Le KPD, le Parti communiste allemand, fondé en 1919, avait cessé en 1933 d’être un parti révolutionnaire. Sa politique se résumait à suivre tous les tournants de la politique stalinienne. Le KPD se refusa à envisager la défense armée des travailleurs contre le fascisme, dans l’unité avec les socialistes, au prétexte que ceux-ci étaient les « frères jumeaux » des nazis. Ses campagnes dirigées systématiquement contre la social-démocratie l’empêchaient de gagner la confiance des ouvriers, encore majoritairement socialistes.

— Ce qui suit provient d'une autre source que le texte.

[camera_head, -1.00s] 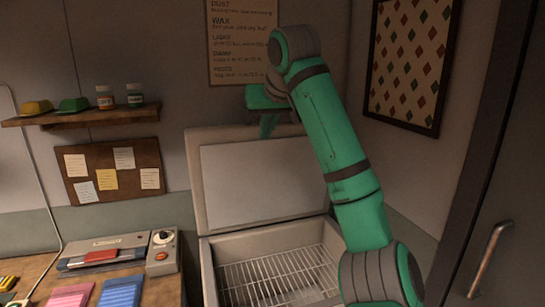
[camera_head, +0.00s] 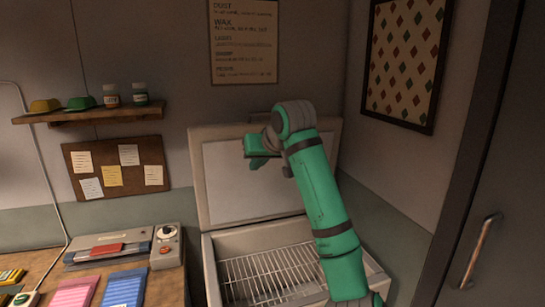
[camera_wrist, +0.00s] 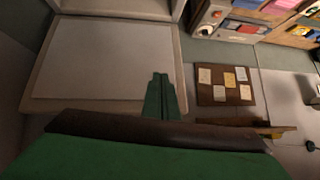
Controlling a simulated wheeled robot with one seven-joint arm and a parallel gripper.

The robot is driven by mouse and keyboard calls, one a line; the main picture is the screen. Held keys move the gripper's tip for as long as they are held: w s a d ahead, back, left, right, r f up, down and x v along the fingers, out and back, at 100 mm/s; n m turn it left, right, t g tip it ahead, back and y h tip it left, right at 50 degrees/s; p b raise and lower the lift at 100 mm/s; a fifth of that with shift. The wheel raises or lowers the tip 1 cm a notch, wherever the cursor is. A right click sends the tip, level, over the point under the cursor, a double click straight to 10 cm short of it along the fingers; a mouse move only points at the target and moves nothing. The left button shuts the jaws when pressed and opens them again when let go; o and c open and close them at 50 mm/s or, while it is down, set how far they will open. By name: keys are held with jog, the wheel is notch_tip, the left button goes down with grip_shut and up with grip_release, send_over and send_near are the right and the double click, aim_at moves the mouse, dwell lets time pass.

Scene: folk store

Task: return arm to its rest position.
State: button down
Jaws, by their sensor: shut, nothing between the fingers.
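My green arm reaches up from the lower right in the head view and bends to the left at the top. My gripper (camera_head: 257,162) is shut and empty, in front of the raised lid of the white chest freezer (camera_head: 208,270). In the wrist view my gripper (camera_wrist: 159,76) shows as two green fingers pressed together. The freezer lid (camera_wrist: 100,60) fills the upper left there. No object hangs from the fingers.
The open freezer holds a wire basket (camera_head: 265,275). At left are a wooden table with a grey machine (camera_head: 115,248) and coloured packs (camera_head: 125,288). A shelf (camera_head: 90,116) with bottles and a pinboard (camera_head: 115,170) hang on the wall. A dark door with a handle (camera_head: 480,255) stands at right.

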Ceux-ci étaient quatre millions et demi dans les syndicats sociaux-démocrates contre 300 000 dans les syndicats communistes.

Le 27 février 1933 au soir, un mois après la remise du pouvoir à Hitler, l’incendie du Reichstag servit de prétexte pour déclencher une terrible offensive contre les organisations ouvrières. Hitler déclara que « le moment était venu d’en finir avec le communisme ». Les premiers camps de concentration furent créés, dans lesquels des dizaines de milliers de militants allaient être torturés et assassinés.

En juin 1933, Trotsky écrivait dans Qu’est-ce que le national-socialisme ? : « La concentration forcée de toutes les ressources et de tous les moyens du peuple suivant les intérêts de l’impérialisme, mission historique réelle de la dictature fasciste, signifie la préparation à la guerre. » Et il ajoutait quelques semaines plus tard : « Le temps nécessaire à l’armement de l’Allemagne détermine le délai qui sépare d’une nouvelle catastrophe européenne ; il ne s’agit pas de mois, ni de décennies. Quelques années sont suffisantes pour que l’Europe se retrouve à nouveau plongée dans la guerre, si les forces intérieures à l’Allemagne elle-même n’en empêchent pas Hitler à temps. »

Toute l’histoire de l’Allemagne, de 1918 à 1933, avait été celle des occasions révolutionnaires manquées. Mais l’alternative était bien entre la révolution ou la guerre, le socialisme ou la barbarie. Faute d’une révolution, l’Europe et le monde s’acheminaient désormais vers la barbarie.